For an STV algorithm, we could have too much stability in that part of the ballot papers are simply ignored - for instance, by only using the first preference. On the other hand, we could have an algorithm which lacks stability in vital respects by changing the result for inconsequential changes to a ballot paper.
One change made to a ballot paper can be regarded as small, due to the nature of the preferential system. Since the usual means of balloting does not provide for the voter to give equal preference, when the ballot paper records ABC, this might be because A and B were regarded as equal, but the voter specified A first arbitrarily. Hence the voter could equally have written BAC instead.
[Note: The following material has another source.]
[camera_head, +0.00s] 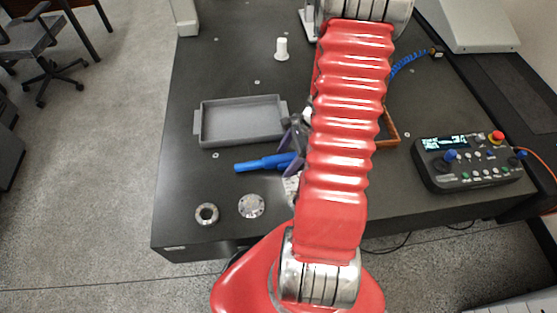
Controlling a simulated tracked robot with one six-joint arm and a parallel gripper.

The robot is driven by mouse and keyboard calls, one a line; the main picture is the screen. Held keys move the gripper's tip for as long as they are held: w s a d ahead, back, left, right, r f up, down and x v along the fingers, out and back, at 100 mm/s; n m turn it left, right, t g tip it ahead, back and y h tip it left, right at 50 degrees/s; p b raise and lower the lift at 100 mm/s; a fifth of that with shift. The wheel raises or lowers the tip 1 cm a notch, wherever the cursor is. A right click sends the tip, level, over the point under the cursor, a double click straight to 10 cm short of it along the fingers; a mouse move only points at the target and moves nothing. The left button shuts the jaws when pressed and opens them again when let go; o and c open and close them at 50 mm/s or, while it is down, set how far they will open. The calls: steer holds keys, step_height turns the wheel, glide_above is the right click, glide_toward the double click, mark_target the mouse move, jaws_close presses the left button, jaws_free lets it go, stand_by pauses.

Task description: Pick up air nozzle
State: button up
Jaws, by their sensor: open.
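A bright blue tool (262,163), which looks like the air nozzle, lies on the dark table just left of my red arm. Its slim end points left, and its right end is hidden by my gripper and arm. My gripper (292,143) shows as small grey and purplish parts beside the arm, close to the tool's right end. It is open. I cannot tell whether its fingers touch the tool or stand around it.
A grey tray (240,142) sits close to the gripper. A metal ring (206,214) and a metal disc (251,206) lie near the front edge. A white cylinder (282,49) stands behind. A control pendant (470,164) and a blue coiled hose (407,64) are at right.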

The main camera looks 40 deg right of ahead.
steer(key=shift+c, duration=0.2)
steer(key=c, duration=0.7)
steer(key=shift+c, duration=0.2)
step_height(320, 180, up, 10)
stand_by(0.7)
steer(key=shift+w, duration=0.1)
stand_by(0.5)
Hence given the ballot ABC, the voter's true intentions could perhaps have been expressed as BAC or ACB. In general, given n preferences, n-1 ballot papers constructed by interchanging neighbouring preferences could be regarded as small differences.
Now consider two algorithms for STV which have broadly similar properties (as do all serious contenders). Figures 1 and 2 represent graphically these two algorithms.
Figure 1
Figure 1 represents a stable algorithm since small changes are unlikely to change the result of an election, while Figure 2 represents an unstable algorithm. If we were operating in two dimensions, then the property of stability could be measured rather like the game of shove-halfpenny: one would measure the probability that a small circle placed at random on the figure crossed one of the dividing lines.
Figure 2
In the case of STV algorithms, we do not have a simple two-dimensional system, and hence the figures are a crude diagrammatic representation. To measure the probabilities we must conduct a suitably controlled experiment. Fortunately, we can use a computer to aid this process so that we can perform the equivalent of shove-halfpenny sufficiently often to obtain results which are likely to be meaningful.
We select an actual election for which the ballot papers are available. We also choose a number, about 20, which is the number of ballot papers from the full set that is to be selected at random. (We return to the choice of this number n later.)
From each real election, we derive 100 mini-elections by randomly selecting n ballot papers. The experimental method is to analyse the effect of making small changes to these mini-elections. The analysis is as follows. Firstly, we compute the result of the two algorithms from the mini-election. (The result need not be the same for the two algorithms, nor the same as for the full election.) We now consider all the possible similar mini-elections derived by making one small change to one of the ballot papers. (This is potentially hundreds of elections - hence the computer.) This particular mini-election is on the edge if a specific criterion is met, say at least one of the small changes produces a different result.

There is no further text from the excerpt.